Hummm, c’est au moins aussi efficace que notre médecine ayurvédique mais, bon sang ! : que ces incantations sont interminables et imprononçables.

Mon cher Kuttan me dit que dans mon pays, l’Inde, nous sommes réputés pour avoir l’un des plus longs mots du monde. Kuttan me le dit…

Ouille ouille ouille. Moi l’éléphante très intelligente et férue de calculs sans queue ni tête suis pourtant dépassée par tant de lettres dans un seul mot.

Vous êtes prêts les enfants ? Alors ce mot est… :

« निरन्तरान्धकारित–दिगन्तर–कन्दलदमन्द–सुधारस–बिन्दु–सान्द्रतर–घनाघन–वृन्द–सन्देहकर–स्यन्दमान–मकरन्द–बिन्दु–बन्धुरतर–माकन्द–तरु–कुल–तल्प–कल्प–मृदुल–सिकता–जाल–जटिल–मूल–तल–मरुवक–मिलदलघु–लघु–लय–कलित–रमणीय–पानीय–शालिका–बालिका–करार–विन्द–गलन्तिका–गलदेला–लवङ्ग–पाटल–घनसार–कस्तूरिकातिसौरभ–मेदुर–लघुतर–मधुर–शीतलतर–सलिलधारा–निराकरिष्णु–तदीय–विमल–विलोचन–मयूख–रेखापसारित–पिपासायास–पथिक–लोकान्  »

… Et dirait, d’après ce que l’on en sait :

Ici, la détresse causée par la soif aux voyageurs a été atténuée par les rayons des yeux brillants des jeunes filles, des rayons faisant honte aux courants de lumière, d’eau chaude et froide chargés de la forte odeur de cardamome, du clou de girofle, de safran, de camphre et musc et sortant des pichets (tenus dans) les mains semblables à des fleurs de lotus des vierges (assises) près des belles criques, faites de grosses racines de vétiver mélangées à la marjolaine, leurs pieds couverts de sable mou comme des coussins, et un groupe de nouveaux manguiers en germination, qui ne cesse d’obscurcir l’espace, ce qui avait d’autant plus de charme à cause des gouttes ruisselantes de jus floral, causant ainsi l’illusion d’une rangée de gros nuages de pluie, densément remplis de nectar abondant.”

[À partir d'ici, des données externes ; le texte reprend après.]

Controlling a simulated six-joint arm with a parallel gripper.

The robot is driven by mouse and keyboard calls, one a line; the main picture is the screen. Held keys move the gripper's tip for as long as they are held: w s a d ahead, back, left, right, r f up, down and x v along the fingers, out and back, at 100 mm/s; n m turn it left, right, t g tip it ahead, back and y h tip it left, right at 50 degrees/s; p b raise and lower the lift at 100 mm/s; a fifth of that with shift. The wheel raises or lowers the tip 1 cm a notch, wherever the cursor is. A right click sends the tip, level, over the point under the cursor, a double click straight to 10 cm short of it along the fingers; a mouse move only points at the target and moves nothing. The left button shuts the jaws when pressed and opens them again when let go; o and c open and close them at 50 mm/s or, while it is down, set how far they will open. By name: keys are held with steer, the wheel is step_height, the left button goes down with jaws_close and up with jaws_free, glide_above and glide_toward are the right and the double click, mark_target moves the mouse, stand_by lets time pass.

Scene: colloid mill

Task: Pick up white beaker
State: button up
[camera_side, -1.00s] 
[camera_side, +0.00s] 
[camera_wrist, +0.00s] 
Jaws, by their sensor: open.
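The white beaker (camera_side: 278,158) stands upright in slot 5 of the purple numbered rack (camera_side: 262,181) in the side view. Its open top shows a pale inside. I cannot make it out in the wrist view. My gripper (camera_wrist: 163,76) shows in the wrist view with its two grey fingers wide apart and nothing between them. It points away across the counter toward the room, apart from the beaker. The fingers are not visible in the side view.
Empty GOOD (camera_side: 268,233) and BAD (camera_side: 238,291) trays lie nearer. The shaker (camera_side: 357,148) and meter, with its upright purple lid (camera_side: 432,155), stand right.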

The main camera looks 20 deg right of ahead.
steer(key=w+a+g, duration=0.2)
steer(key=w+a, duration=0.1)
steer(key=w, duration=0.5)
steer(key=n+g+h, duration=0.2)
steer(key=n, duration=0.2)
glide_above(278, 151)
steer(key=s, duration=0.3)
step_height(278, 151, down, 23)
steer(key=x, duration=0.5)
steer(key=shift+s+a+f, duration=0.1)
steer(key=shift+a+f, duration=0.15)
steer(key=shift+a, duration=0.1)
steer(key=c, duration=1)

Il est très ancien d’après Kuttan.

Et vous, chers enfants, est-ce que dans votre petit pays vous avez des noms, des mots, des phrases interminables pour dire à tout le monde des messages très importants ?

Emmanuel me dit qu’en ce moment existe en effet le problème des noms de villages pas loin de chez vous, tellement longs qu’ils ne rentrent pas dans les cartes d’identités de leurs habitants. Ce problème lexical, me dit Emmanuel, fait causer dans les chaumières.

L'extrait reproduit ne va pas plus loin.